Beginning in 1850, King Victor Emmanuel II of Piedmont-Sardinia started his quest to consolidate all of Italy under one government and become the king of a unified Italy. The largest of the many independent Italian states were those controlled by the pope, who at the time was Pius IX (r. 1846-78), a serious stumbling block to Italian unification. The king, either through negotiations or threat of force, began annexing areas of Italy under a new national government. Pope Pius refused to relinquish any of his holdings, but the king occupied one Papal State after another, until by 1860 he had seized all the papal holdings except for the city of Rome.
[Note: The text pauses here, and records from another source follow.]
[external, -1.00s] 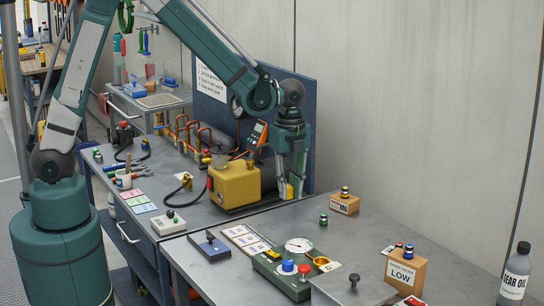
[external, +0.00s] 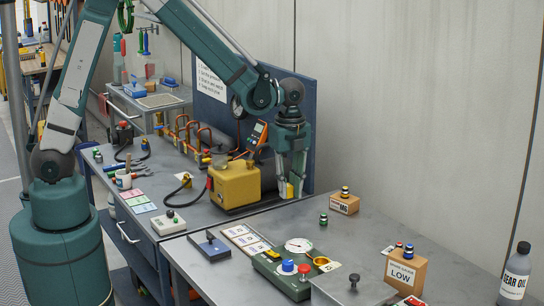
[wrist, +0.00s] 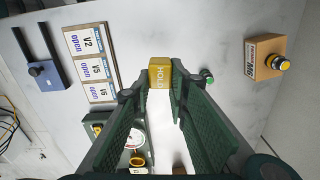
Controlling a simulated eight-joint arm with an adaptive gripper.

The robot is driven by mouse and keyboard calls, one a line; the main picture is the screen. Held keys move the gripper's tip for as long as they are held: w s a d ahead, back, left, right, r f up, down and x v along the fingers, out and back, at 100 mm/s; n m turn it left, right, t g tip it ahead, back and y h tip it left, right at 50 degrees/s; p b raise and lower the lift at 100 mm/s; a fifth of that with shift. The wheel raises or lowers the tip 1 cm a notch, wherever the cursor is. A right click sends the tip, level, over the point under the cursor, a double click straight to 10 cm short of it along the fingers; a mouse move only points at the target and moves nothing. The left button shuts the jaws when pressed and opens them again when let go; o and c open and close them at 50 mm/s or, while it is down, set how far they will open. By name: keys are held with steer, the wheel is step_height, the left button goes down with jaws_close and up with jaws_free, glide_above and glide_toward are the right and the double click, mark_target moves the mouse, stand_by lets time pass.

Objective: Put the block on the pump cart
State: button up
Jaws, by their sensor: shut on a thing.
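A yellow block (wrist: 160,73) marked HOLD sits between my fingertips in the wrist view. My gripper (wrist: 152,92) is shut on it. In the external view my gripper (external: 291,190) points down just right of the yellow pump (external: 235,186), with a little yellow showing at its fingertips. The pump stands on the grey-topped, blue-framed cart (external: 215,218) at the left. The wrist view shows the grey front worktop behind the block; whether the block touches any surface cannot be told.
On the front worktop (external: 345,250) are a green gauge panel (external: 268,265), label cards (external: 245,238), a small M6 box (external: 344,204) and a LOW box (external: 406,270). A blue upright panel (external: 306,100) stands behind my gripper. The pump's hose and small tools crowd the cart.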

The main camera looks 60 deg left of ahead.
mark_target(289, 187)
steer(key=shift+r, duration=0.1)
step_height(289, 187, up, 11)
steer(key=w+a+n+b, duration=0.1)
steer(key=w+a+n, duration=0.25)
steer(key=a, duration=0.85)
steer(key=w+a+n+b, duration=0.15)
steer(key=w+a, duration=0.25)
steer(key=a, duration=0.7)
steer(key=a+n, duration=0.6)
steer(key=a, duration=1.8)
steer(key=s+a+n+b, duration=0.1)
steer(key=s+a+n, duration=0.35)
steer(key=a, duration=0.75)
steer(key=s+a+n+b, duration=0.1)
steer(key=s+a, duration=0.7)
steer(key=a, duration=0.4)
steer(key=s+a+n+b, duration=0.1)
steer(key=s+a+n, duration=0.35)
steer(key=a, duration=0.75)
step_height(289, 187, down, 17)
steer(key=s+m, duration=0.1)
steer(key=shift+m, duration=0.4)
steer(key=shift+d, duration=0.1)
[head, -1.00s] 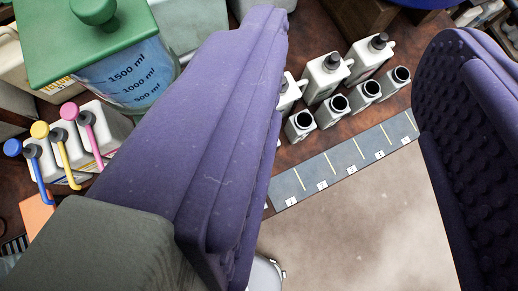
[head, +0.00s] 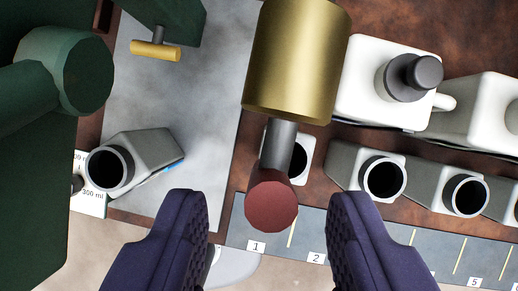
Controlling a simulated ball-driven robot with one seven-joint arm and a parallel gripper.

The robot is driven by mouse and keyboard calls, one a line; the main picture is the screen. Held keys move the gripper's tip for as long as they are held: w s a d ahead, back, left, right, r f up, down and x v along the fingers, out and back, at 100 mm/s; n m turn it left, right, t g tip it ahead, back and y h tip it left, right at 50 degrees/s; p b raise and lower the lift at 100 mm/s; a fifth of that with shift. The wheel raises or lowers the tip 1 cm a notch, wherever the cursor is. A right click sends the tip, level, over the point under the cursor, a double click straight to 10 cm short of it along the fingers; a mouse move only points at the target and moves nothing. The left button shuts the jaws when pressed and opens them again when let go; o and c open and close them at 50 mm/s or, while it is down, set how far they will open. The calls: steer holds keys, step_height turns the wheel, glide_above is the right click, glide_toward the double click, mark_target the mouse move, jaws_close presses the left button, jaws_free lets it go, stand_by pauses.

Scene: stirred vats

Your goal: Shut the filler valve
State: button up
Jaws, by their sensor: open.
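A brass cylinder (head: 297,55) with a grey stem (head: 279,146) and a dark red round knob (head: 270,202) hangs into view at the top centre. It may be part of the filler valve; I cannot tell for certain. A small yellow crossbar (head: 155,51) on a short stem sits at the upper left, on a dark green body (head: 185,15). My gripper (head: 268,208) is open, with purple padded fingers at the bottom. The red knob appears between the fingertips in the picture; no contact is visible, and the depth gap is unclear.
A large dark green body (head: 35,190) fills the left edge. A tilted grey open-necked bottle (head: 155,153) is at left on a pale surface (head: 205,100). White capped jugs (head: 365,85) and grey open bottles (head: 352,167) stand at right, behind a numbered strip (head: 306,228).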

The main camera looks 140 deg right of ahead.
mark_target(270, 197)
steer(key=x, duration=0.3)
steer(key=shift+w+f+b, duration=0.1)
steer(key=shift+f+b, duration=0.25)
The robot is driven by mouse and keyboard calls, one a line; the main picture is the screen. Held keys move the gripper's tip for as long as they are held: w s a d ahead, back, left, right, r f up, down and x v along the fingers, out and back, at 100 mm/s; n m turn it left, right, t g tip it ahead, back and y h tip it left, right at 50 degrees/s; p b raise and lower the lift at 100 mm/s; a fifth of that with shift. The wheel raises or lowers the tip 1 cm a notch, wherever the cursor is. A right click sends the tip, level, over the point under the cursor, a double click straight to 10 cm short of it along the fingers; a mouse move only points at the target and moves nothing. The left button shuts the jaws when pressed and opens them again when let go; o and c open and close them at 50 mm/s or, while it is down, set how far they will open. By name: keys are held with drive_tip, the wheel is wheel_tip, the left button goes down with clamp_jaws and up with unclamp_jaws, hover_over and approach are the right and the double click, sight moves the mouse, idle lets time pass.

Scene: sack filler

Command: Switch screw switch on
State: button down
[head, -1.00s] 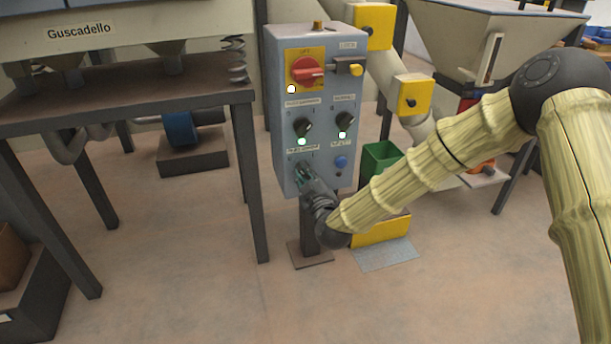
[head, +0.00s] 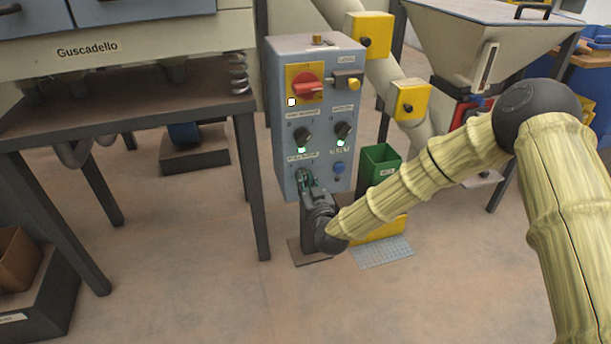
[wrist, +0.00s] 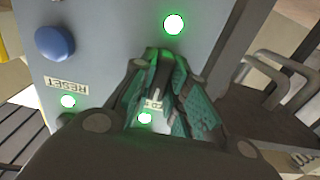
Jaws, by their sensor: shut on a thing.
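The grey control box (head: 314,120) stands on a post in the head view, left of my arm. My gripper (head: 306,179) is at the lower left of its front, left of the blue reset button (head: 338,168). In the wrist view my gripper (wrist: 163,62) has its green-padded fingers closed together at the panel. A green lit spot (wrist: 145,118) shows between the fingers, beside a small, partly covered label. The reset button (wrist: 54,43) shows at the upper left there.
Above are two black knobs (head: 302,136) (head: 343,131) with green lamps and a red rotary switch (head: 306,86). A table (head: 120,110) stands left, a green bin (head: 380,163) right. The floor in front is clear.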

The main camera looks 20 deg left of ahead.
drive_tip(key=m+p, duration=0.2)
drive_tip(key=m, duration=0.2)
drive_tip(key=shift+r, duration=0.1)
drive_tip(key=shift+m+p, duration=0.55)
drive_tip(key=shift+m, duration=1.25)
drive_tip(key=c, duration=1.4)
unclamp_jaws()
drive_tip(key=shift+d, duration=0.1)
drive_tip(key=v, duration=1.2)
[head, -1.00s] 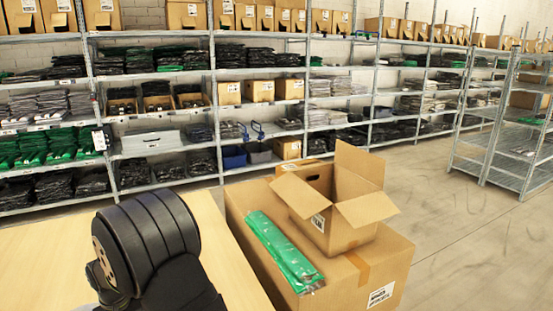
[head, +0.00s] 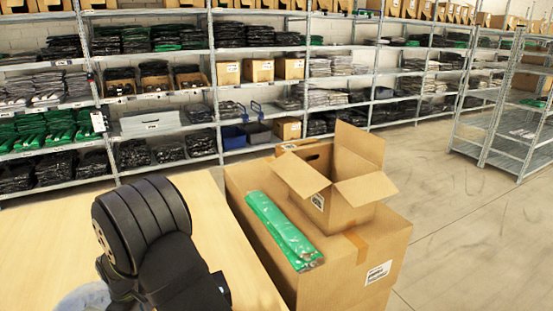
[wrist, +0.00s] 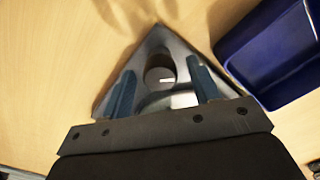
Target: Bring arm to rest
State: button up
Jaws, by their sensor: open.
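My gripper (wrist: 160,80) shows in the wrist view with its two blue-grey fingers apart and nothing visibly held between them. It points towards the pale wooden tabletop (wrist: 55,60). A grey, roughly triangular metal piece with a round dark opening shows behind the fingers; I cannot tell what it is. In the head view my black arm is folded over the table (head: 215,235) at lower left, and the gripper itself is out of that view.
A dark blue bin (wrist: 270,50) is right of the gripper. A green packaged garment (head: 283,230) lies on a large closed carton (head: 335,270), beside a smaller open box (head: 345,195).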

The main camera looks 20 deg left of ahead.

The new central government wanted Rome as the nation’s capital city, but the pope would have none of it. Protected by a French garrison, Pius refused to recognize Victor Emmanuel’s government and decried what he considered to be the robbery of the Papal States: the seizure of Church property belonging to all Catholics. . . .

On September 20, 1870, after the French garrison protecting the pope departed to fight in the Franco-Prussian war, King Victor’s army forcibly occupied Rome. The papal domain, once over 16,000 square miles, was reduced to the Vatican’s one-sixth of a square mile. Victor, by now king of all of Italy, offered considerable concessions to Pope Pius IX if he would acknowledge the new government and the annexation of the Papal States. These concessions, called the Law of Guarantees, recognized the pope as the head of the Catholic Church in Italy, accorded the pope all the rights of a sovereign monarch and provided compensation to the Church for the Papal States. The pope adamantly declined, believing that such agreement would be tantamount to placing the papacy under the rule of and subject to the king of Italy. . . .

From 1870 to 1929, Popes Pius IX, Leo XIII, Pius X, Benedict XV, and Pius XI had considered themselves "Prisoners of the Vatican" until Pope Pius XI agreed to negotiations with the Italian Government, led by Benito Mussolini, Victor-Emmanuel's prime minister. Secretary of State, Cardinal Pietro Gasparri, represented the Pope. 

Negotiations took a few years, starting in 1926.

D.D. Emmons outlines other matters agreed to in the Treaty:

Among the treaty agreements, the Holy See acknowledged the legitimacy of the Italian government and its right to the Papal States; the Vatican was, in turn, financially compensated; and Vatican City was created and designated a sovereign nation, independent of Italy, with the pope as head of state. Catholicism became the religion of Italy; marriage laws were placed under the rule of the Church, and Catholic religious training was included in every school. The Italian government provided Vatican City with a train station, a telephone and telegraph office, a post office and a radio station. The pope was once again ruler of a sovereign nation and in no way subject to an earthly potentate. . . .

Please read the rest there

When my late husband and I went to Rome in November 2002 with our former chaplain at the WSU Newman Center, Father Carr, we noted each time we left Italy and entered Vatican City, and vice versa, crossing the border with ease!